Une fois refermé cet incroyable biopic, on a toutes les peines du monde à croire qu’une personnalité aussi atypique que celle de Marion Barbara Carstairs, alias Joe Castairs, ait pu tracer sa route et s’imposer comme elle l’a fait à une époque où féminisme et homosexualité avait si peu droit de cité. Certes, son statut de riche héritière l’a beaucoup aidée, mais en assumant totalement son amour des femmes, elle détonnait quelque peu face aux règles de bonne conduite de l’époque, même si elle a pu (et su) profiter des années folles pour affirmer son goût pour l’excentricité et la fête dans les milieux libertins.
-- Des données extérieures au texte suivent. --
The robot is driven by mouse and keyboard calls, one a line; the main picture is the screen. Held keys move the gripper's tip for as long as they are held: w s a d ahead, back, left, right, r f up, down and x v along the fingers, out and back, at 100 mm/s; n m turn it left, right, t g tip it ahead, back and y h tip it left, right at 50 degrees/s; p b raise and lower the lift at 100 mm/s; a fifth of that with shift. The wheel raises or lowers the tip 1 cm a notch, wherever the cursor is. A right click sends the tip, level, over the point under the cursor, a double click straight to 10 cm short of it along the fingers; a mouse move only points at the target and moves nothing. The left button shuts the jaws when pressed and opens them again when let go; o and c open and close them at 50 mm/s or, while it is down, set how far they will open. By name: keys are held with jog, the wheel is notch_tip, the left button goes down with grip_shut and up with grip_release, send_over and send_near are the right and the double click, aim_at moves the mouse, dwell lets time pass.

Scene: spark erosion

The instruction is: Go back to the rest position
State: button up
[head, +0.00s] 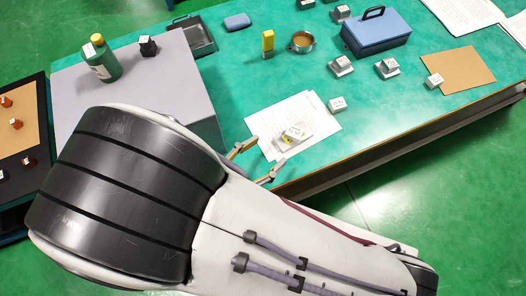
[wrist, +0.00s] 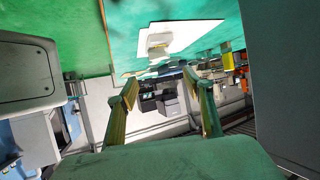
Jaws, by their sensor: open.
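My gripper (head: 255,160) is open, with its two fingers apart and nothing between them. In the head view its fingertips show past my arm, at the front edge of the green table (head: 240,90). In the wrist view both fingers of my gripper (wrist: 167,97) point out over the room beyond. A small light-coloured block with a marked label (head: 292,135) lies on white paper sheets (head: 272,118) just right of the fingertips. The block (wrist: 160,42) and the paper (wrist: 195,37) also show in the wrist view, apart from the fingers. My arm hides most of the gripper body.
A grey box (head: 130,90) beside the fingers carries a green bottle (head: 102,66) and a dark labelled piece (head: 148,46). On the table stand a yellow item (head: 267,42), a metal cup (head: 301,42), a blue case (head: 375,34) and several labelled blocks. The table between these is clear.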

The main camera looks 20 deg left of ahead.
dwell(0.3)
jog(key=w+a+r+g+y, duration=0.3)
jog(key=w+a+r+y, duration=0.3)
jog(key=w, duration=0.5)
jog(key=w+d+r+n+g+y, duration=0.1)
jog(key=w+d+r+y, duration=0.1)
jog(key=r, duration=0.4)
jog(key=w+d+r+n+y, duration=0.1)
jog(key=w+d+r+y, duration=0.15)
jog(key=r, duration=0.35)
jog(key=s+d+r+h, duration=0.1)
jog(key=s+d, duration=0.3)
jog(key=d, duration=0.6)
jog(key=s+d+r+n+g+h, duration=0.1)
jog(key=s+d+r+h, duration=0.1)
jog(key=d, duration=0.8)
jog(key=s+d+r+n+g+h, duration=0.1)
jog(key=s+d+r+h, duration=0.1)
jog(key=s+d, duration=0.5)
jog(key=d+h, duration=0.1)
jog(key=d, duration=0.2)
Il s’en est fallu de peu pour que l’Histoire remise aux oubliettes ce personnage de lesbienne haut en couleurs, qu’il est pourtant impossible d’oublier une fois qu’on en a lu le portrait.

Il s’agit d’un des derniers scénarios d’Hubert avant qu’il ne nous quitte début 2020, et s’il n’en verra pas le résultat final, il aurait toutes les raisons d’en être fier. On retrouve ici son talent de conteur, mis en images avec brio par Virginie Augustin, qui fait que l’on dévore littéralement cette saga romanesque digne d’un biopic hollywoodien. Sur un rythme échevelé, l’auteur de « Peau d’homme » nous met dans les pas de cette femme hors du commun, de son enfance dans le Londres victorien jusqu’à sa mort dans la Floride de la dernière décennie du XXe siècle, en passant, entre autres, par les Bahamas, où elle avait acheté une île qu’elle s’était mise en tête de « civiliser »… A l’évidence, le lecteur sera subjugué par cette figure excentrique au parcours extraordinaire, pour le moins mouvementé.
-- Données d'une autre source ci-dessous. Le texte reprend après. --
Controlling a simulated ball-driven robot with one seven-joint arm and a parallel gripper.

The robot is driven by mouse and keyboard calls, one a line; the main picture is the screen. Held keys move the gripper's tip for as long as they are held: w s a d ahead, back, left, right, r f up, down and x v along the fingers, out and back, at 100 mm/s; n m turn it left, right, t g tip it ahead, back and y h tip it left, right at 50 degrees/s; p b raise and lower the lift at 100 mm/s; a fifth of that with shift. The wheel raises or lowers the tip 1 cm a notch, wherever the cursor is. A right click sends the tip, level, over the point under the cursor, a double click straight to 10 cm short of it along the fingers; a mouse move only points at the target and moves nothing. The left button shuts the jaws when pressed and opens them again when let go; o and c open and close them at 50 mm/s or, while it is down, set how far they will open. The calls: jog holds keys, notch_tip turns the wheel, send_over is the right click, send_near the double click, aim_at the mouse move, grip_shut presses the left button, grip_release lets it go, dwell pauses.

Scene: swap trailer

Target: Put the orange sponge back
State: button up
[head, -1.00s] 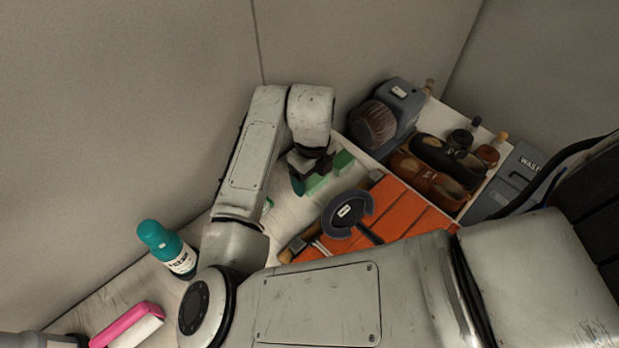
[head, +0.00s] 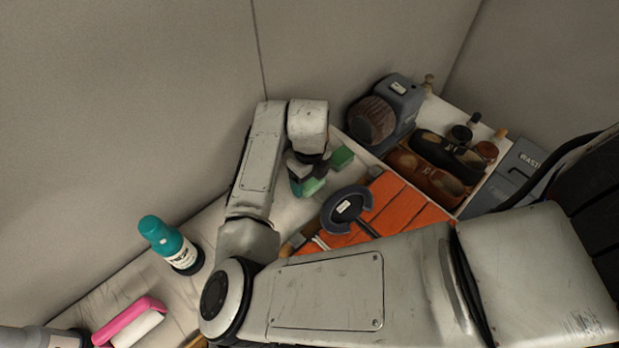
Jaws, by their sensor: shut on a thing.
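My gripper (head: 306,178) points down over the far end of the pale bench and is shut on something. The held thing is mostly hidden by the fingers and wrist, and I cannot make out what it is. Green block-like shapes (head: 342,158) lie right beside and behind the fingers. A dark teal patch shows at the fingertips; I cannot tell whether it belongs to the gripper or to the held thing. I cannot pick out an orange sponge in this view.
An orange slatted surface (head: 410,207) with a dark round-headed tool (head: 347,208) lies to the right. Behind it are a grey machine with a brush (head: 376,117) and a box of shoes (head: 447,155).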

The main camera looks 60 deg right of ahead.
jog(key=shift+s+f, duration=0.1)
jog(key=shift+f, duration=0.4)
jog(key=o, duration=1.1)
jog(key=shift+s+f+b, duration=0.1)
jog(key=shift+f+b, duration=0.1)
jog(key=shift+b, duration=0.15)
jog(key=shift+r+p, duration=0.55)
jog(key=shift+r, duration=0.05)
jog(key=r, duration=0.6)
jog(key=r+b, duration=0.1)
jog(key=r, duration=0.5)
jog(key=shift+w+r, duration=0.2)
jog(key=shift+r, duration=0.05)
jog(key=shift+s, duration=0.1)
Si Virginie Augustin a recouru ici au noir et blanc (à l’exception d’un court passage en couleurs dont il appartiendra au lecteur d’en deviner l’explication), c’était pour mieux, dit-elle, se centrer sur le personnage de Joe. Il est vrai que mettre de la couleur pour représenter le cadre idyllique des Bahamas aurait pu détourner l’attention du lecteur. Or, ici, le sujet c’est « Joe la Pirate ». La géographie se devait donc de rester secondaire. Il faut dire que la co-autrice d’ « Alim le tanneur » s’en sort plutôt bien. Si sa ligne claire dynamique évoque Yves Chaland, sa gestion du noir et blanc peut faire penser à Hugo Pratt, en particulier pour l’atmosphère exotique des îles.
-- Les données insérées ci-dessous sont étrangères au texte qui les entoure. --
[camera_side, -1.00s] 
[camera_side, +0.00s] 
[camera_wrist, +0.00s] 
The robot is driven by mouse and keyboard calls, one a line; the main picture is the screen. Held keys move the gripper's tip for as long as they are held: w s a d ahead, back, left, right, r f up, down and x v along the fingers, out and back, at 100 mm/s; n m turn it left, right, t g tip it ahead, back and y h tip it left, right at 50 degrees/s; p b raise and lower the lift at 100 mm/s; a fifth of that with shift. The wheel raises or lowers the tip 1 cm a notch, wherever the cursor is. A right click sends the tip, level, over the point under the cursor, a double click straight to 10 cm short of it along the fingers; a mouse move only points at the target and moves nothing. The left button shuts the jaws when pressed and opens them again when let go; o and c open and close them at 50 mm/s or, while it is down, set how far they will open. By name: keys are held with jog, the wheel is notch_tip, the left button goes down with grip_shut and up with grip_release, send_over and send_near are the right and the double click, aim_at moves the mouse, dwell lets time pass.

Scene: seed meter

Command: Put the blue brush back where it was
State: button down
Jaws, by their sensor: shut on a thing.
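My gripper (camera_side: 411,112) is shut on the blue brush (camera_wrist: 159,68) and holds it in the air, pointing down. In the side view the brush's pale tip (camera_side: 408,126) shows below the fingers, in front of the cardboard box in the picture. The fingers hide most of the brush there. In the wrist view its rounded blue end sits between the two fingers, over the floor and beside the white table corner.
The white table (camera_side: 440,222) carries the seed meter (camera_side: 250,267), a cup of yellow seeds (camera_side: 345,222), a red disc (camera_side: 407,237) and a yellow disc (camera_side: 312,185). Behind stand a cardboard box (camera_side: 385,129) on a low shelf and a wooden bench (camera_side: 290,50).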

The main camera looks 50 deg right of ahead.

Après lecture, ce portrait peine pourtant à susciter une pleine adhésion, tant le personnage est ambivalent, voire parfois agaçant. Bien sûr, 200 pages ne sauraient suffire à résumer la psyché complexe de « Miss Castairs », mais celle-ci révèle à travers cet ouvrage certains traits de caractère exécrables, même si l’on doit replacer le récit dans le contexte de l’époque. Les auteurs n’en font pas mystère et ne cherchent pas non plus à enjoliver la réalité. Pour cela, on leur en sera très reconnaissant. Oui, le personnage peut agacer mais fascine tout en même temps. Pétrie de contradictions, Joe était capable du pire comme du meilleur, conséquence peut-être d’un rapport houleux avec sa mère, dont elle finit par reproduire les principaux traits psychologiques, mélange de traditionalisme et de libertinage.

Superficielle à l’extérieur, complexe à l’intérieur, notre « héroïne » aimait à s’oublier dans sa passion pour la vitesse, ou se dissoudre dans des fêtes débridées — pour ne pas dire des orgies —, tout en étant choquée si elle surprenait ses employés en train de copuler dans le bois de Whale Cay. Un peu caractérielle, telle une enfant gâtée qui n’aurait pas tout à fait mûri, elle continuait à vivre une enfance éternelle à travers sa poupée surnommée Lord Wadley, double d’elle-même sur qui le temps n’avait que peu d’effet. Croyant que l’argent pouvait tout acheter, elle s’habillait et draguait les femmes comme un mec, sur le mode « à l’ancienne » qui donne aujourd’hui — et à juste titre — de l’urticaire aux militantes Metoo. En outre, elle collectionnait les amours comme on collectionne les trophées (le plus prestigieux étant Marlène Dietrich, qui lui avait d’ailleurs donné ce surnom de « pirate »), ce qui valut tout de même à cette pauvre petite fille riche quelques déboires. Mais une chose est sûre, elle savait charmer ses « donzelles » et les combler davantage que le plus irrésistible des casanovas. Manipulatrice dans l’âme, elle s’était créé son petit royaume sur l’île de Whale Cay, où elle pratiquait un paternalisme autoritaire vis-à-vis des autochtones à son service, et malgré ses intentions louables, certes non dénuées de condescendance « civilisatrice », elle s’exposera là encore à quelques désillusions, à une époque où la décolonisation était la tendance.

D’aucuns objecteront sans doute que quand l’argent coule à flot, on peut se permettre d’avoir une vie aussi trépidante que celle-là, mais dans le cas de Joe Castairs, c’est bien sa personnalité turbulente qui a décuplé cette existence en forme de feu d’artifice, digne d’un Gatsby le Magnifique, personnage fictif en revanche. On pourra ne ressentir aucune empathie pour cette femme atypique, souvent déroutante, mais n’en déplaise aux esprits les plus réactionnaires qui détesteront sans doute cet être libre à tout crin, lesbienne de surcroît, elle fut, malgré son côté invivable, profondément aimée de ses amantes, séduites sans doute par son incroyable force vitale. On terminera en évoquant la très belle couverture au design Art déco, qui traduit avec justesse le glamour de cette épopée « bigger than life ».